“Shaping the Game” is a pilot project agreed with and driven by clubs in three participating Counties – Durham, Hampshire and Warwickshire.
The long term objective of the pilot is to:
- •Provide a progressive player pathway that will enhance the way in which our players are developed in a more incremental manner
- •Provide a game which is in line with the principles of Child Development based on extensive research and expertise
- •Increase involvement of all players
- •Emphasise competitive performance not competitive outcome
- •Encourage less structure (encourage skills and discourage fear of failure)
- •Make the game easier to understand and referee
- •Less emphasis on contact and more on continuity in early years
- •Rewarding intention to tackle in early years as much as ability to tackle
The pilot is based on the recommendations from research, commissioned by the RFU in 2007, by Exeter University. The aim being to develop an improvement in young players’ skills and higher levels of their retention into the adult game.

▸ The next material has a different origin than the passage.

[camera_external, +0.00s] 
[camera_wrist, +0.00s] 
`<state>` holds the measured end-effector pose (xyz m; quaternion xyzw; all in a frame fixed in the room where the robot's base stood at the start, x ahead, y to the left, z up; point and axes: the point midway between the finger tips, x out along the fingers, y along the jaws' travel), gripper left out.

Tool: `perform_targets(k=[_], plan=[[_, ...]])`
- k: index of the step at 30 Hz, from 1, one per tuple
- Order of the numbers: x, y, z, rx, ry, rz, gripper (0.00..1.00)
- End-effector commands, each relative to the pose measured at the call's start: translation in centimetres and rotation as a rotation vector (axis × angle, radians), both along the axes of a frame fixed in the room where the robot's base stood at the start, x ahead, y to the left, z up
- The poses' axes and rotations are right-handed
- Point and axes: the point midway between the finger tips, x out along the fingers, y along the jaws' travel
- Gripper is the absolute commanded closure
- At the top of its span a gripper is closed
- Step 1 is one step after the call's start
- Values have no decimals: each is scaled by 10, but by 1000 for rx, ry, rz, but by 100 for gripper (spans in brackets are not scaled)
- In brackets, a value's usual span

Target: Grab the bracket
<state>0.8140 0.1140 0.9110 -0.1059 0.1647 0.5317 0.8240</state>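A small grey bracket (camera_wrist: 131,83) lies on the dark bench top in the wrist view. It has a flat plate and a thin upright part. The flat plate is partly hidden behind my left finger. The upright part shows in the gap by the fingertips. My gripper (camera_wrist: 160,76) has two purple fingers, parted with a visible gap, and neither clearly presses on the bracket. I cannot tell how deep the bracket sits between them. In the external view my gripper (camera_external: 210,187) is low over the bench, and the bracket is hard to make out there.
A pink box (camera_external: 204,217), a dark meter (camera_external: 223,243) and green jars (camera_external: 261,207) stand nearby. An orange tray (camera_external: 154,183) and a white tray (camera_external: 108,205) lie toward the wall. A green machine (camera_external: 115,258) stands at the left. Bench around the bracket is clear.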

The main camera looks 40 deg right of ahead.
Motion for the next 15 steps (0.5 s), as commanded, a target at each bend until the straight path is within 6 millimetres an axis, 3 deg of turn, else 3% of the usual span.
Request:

A synopsis of the research findings is as follows:
- •For children under the age of 12, there should be limited focus on structure and drills
- •Children learn best by doing and acquire most of their skills by playing small sided games with limited rules and regulations
- •Important building blocks (learning) of decision-making and skills can be optimally developed from the age of 7 onwards, and have a lasting effect throughout a player’s future
- •Reducing numbers is a way to increase involvement and provide more opportunities for each individual to be involved in decision-making scenarios
- •Children do not need the sort of structures, rules and rituals associated with adult games. Younger children should have limited structure imposed upon them and learn skills within these constraints
- •Profound inequalities in body size during 7-18 years of age mean that a game heavily focused on contact and set-pieces encourages a “bigger is better” mentality from a very young age, rather than skilled play and decision-making
- •More structure needs to be added as children develop into adult forms of the game
- •Contact skills are a vital and characteristic feature of Rugby Union and the acquisition and practice of these skills is essential
- •In order to emphasise ball handling, evasion & support at younger ages, contact will need to be de-emphasised. It is not suggested that contact should be eliminated, but that children should be looking for spaces and not contact
The pilot will run for three years, with teams at Under 7, 8 and 9 being introduced to the new rules in year one, leading to Under 7, 8, 9, 10 and 11 by Year 3.